The firm is due to send its response on measures taken to reach the expected standards to the USFDA by May. The US based plants contribute 12% of the total earnings of the firm. The firm which dominates the Indian market cannot launch its new products in the US until the conflicts are resolved.
The shares of the company plunged by 2.9%, reporting drastic decline of 85.6% to Rs.74 cr in net profits for the fourth quarter ended March in FY16. The firm recorded Rs.518.8 cr net profit for Q4 ended in FY15. The reason attributed to the declining profits was the outstanding receivables from the Venezuelan market.

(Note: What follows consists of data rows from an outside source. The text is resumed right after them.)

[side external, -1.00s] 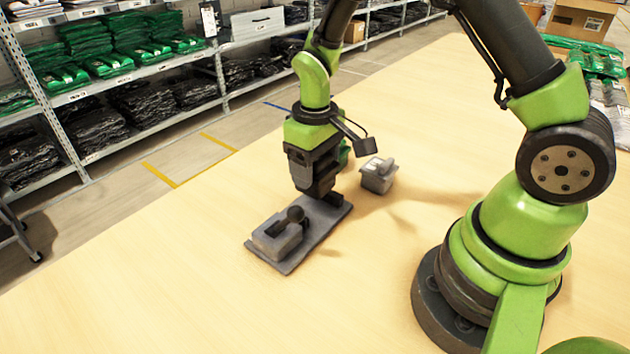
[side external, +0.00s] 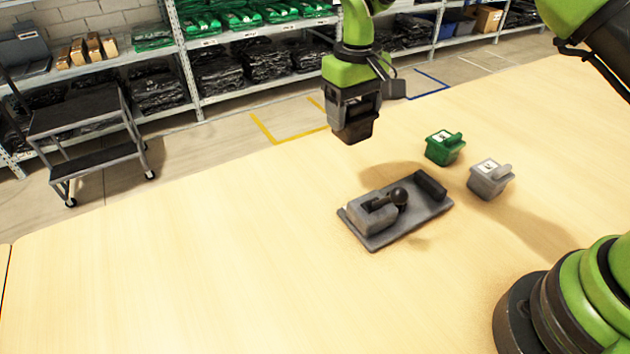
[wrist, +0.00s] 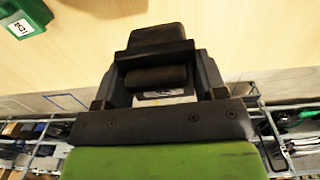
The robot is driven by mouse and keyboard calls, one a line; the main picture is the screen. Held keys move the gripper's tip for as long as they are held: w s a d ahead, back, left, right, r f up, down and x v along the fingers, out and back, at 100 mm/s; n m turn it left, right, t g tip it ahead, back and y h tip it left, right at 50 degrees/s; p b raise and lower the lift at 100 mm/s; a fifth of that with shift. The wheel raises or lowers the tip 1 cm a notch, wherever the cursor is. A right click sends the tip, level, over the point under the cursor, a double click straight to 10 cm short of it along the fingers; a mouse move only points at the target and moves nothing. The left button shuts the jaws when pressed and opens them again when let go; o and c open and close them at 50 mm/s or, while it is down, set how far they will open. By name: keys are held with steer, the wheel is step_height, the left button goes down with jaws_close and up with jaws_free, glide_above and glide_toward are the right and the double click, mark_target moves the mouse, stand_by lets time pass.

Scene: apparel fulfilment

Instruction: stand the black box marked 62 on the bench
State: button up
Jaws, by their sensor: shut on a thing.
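My gripper (side external: 353,118) is shut on a black box (side external: 352,133), held in the air above the bench (side external: 230,260) and up-left of the grey fixture plate. In the wrist view the black box (wrist: 157,36) sits between the fingers, with a sliver of white label partly hidden. I cannot read a 62 on it. The grey fixture (side external: 385,234) has a grey block, a lever with a black ball knob and a dark bar on it. No box stands under my gripper.
A green box (side external: 444,150) and a light grey box (side external: 490,182), each with a knob-like top and white label, stand behind and right of the fixture. The bench's left and front are clear. Shelves (side external: 250,75) and a step cart (side external: 80,140) stand beyond the bench.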

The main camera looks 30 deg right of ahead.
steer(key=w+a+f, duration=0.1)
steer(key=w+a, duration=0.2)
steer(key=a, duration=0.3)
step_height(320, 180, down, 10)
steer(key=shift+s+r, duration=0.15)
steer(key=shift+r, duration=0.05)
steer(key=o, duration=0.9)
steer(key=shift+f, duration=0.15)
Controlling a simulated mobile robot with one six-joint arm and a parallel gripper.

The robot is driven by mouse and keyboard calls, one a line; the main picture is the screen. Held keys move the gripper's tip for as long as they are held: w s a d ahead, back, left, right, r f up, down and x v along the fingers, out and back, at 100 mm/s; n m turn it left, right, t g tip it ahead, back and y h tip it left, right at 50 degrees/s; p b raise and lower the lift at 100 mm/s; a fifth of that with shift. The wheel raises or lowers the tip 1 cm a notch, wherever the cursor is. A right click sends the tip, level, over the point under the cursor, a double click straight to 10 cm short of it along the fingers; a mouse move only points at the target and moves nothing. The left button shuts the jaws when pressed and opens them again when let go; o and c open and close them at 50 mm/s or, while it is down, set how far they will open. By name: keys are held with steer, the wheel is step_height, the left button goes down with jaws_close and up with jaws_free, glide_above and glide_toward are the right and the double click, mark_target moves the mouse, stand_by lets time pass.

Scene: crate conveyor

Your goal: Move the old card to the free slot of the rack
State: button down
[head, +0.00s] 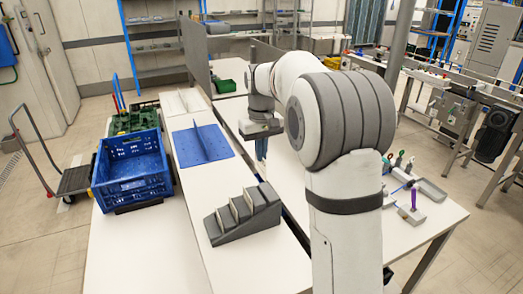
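My gripper (261,150) hangs pointing down over the bench, right of the blue mat and behind the rack. Its tips are small and bluish; I cannot tell whether they are fingers alone or hold a thin card. The grey stepped rack (236,230) stands on the front white bench, with several pale upright pieces in its steps. I cannot tell which slot is free. A green circuit board (125,122) lies behind the blue crate, which partly hides it. I cannot make out the old card for certain.
A blue crate (132,172) stands at the left bench edge. A blue mat (215,149) carries an upright blue divider (196,142). The white bench (255,262) is clear in front of the rack. Small tools and grey trays (430,190) lie on the right table. A green bin (225,86) stands behind.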

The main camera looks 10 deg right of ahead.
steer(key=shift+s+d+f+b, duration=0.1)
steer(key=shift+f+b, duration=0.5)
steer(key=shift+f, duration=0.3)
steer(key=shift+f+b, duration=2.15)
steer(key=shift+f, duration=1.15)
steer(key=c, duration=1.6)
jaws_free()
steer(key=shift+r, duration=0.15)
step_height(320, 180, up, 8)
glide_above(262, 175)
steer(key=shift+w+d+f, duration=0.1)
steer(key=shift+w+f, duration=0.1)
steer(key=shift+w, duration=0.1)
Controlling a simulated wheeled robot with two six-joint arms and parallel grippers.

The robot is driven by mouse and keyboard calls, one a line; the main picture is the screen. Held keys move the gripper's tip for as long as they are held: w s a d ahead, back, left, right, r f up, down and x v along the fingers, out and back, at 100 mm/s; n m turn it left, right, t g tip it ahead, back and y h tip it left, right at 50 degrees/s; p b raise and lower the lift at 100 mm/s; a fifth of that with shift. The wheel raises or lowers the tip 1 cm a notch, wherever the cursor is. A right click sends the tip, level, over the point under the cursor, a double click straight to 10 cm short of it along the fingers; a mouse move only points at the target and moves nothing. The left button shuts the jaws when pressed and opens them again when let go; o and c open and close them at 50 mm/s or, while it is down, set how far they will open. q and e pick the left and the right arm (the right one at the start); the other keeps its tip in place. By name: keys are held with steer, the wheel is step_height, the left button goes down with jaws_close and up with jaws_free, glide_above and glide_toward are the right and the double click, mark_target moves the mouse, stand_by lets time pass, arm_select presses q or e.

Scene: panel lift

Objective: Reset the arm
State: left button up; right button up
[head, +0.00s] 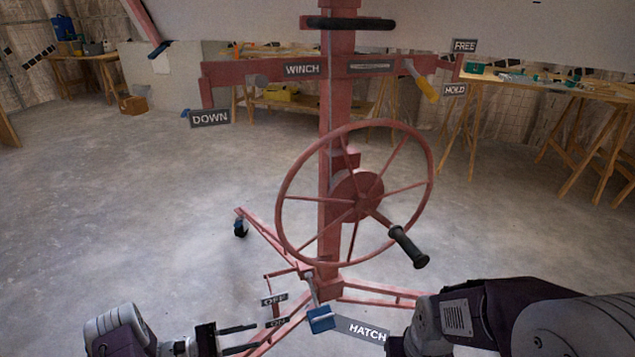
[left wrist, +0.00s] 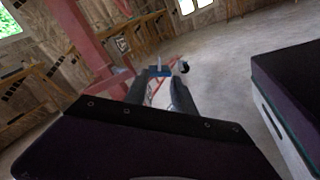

However, the COO of the firm, Abhijeet Mukherjee believes that the tide would turn and new product launches in the US in current fiscal will be ‘eventful.’
Mukherjee stated that the sales in emerging markets is likely to grow by 10% in current fiscal. Protests erupted in crisis-hit Venezuela, which is facing scarcity of food, power cuts and sinking oil prices. Besides Dr.Reddy’s, other major companies are also trying to recover their funds from Venezuela, which is an OPEC member nation.
Dr. Reddy’s took a write-off from Venezuela, which resulted in declining profits. While the revenue from North America and India rose by 12% and 11% respectively, Dr. Reddy’s faced a decline in emerging markets and Europe.